### GIVEN PROBLEM
Retype word for word the first line of the listing and each line after it up to the line with "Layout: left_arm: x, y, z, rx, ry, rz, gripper", with the pictures taken out.

### DATA EXTRACT

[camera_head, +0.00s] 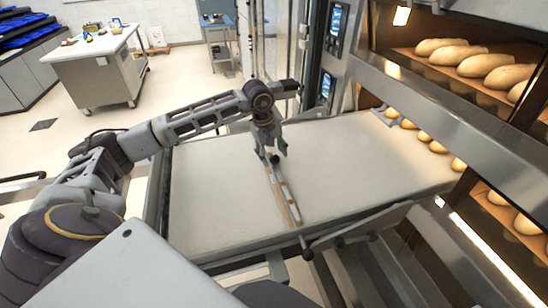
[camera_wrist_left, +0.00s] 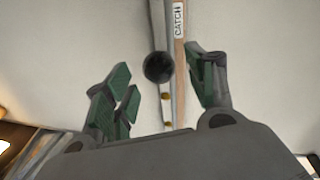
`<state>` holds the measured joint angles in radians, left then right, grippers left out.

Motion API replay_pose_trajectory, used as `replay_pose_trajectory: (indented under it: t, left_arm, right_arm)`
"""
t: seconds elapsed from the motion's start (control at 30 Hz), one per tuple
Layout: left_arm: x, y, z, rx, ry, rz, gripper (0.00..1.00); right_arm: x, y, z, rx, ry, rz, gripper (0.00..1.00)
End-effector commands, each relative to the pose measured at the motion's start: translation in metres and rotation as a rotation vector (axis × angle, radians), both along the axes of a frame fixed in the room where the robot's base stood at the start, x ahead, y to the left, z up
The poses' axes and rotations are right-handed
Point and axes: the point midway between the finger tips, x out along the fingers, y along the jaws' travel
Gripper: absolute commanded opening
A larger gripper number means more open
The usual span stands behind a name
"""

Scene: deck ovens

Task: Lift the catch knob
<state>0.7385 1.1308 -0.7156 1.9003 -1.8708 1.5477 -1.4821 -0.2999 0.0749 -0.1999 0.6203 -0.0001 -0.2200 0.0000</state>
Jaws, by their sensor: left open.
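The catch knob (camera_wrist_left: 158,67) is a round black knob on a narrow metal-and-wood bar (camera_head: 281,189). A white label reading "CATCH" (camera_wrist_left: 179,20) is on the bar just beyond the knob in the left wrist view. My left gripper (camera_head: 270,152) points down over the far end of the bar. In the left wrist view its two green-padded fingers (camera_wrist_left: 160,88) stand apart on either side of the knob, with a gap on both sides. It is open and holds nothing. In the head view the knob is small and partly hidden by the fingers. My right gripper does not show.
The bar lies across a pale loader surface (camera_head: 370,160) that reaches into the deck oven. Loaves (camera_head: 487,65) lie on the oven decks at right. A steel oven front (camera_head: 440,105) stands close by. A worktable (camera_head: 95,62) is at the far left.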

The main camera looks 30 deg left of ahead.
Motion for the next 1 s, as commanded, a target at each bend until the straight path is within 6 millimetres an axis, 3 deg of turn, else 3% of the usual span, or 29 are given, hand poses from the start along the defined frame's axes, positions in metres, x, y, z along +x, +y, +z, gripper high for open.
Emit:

### COMPLETED TASK
[camera_head, +0.00s] 
[camera_wrist_left, +0.00s] 
`<state>` holds the measured joint angles in radians, left then right, grippers left out.

Motion API replay_pose_trajectory, used as `replay_pose_trajectory: (indented under it: t, left_arm, right_arm)`
"""
t: seconds elapsed from the motion's start (control at 30 Hz), one per tuple
Layout: left_arm: x, y, z, rx, ry, rz, gripper (0.00..1.00); right_arm: x, y, z, rx, ry, rz, gripper (0.00..1.00)

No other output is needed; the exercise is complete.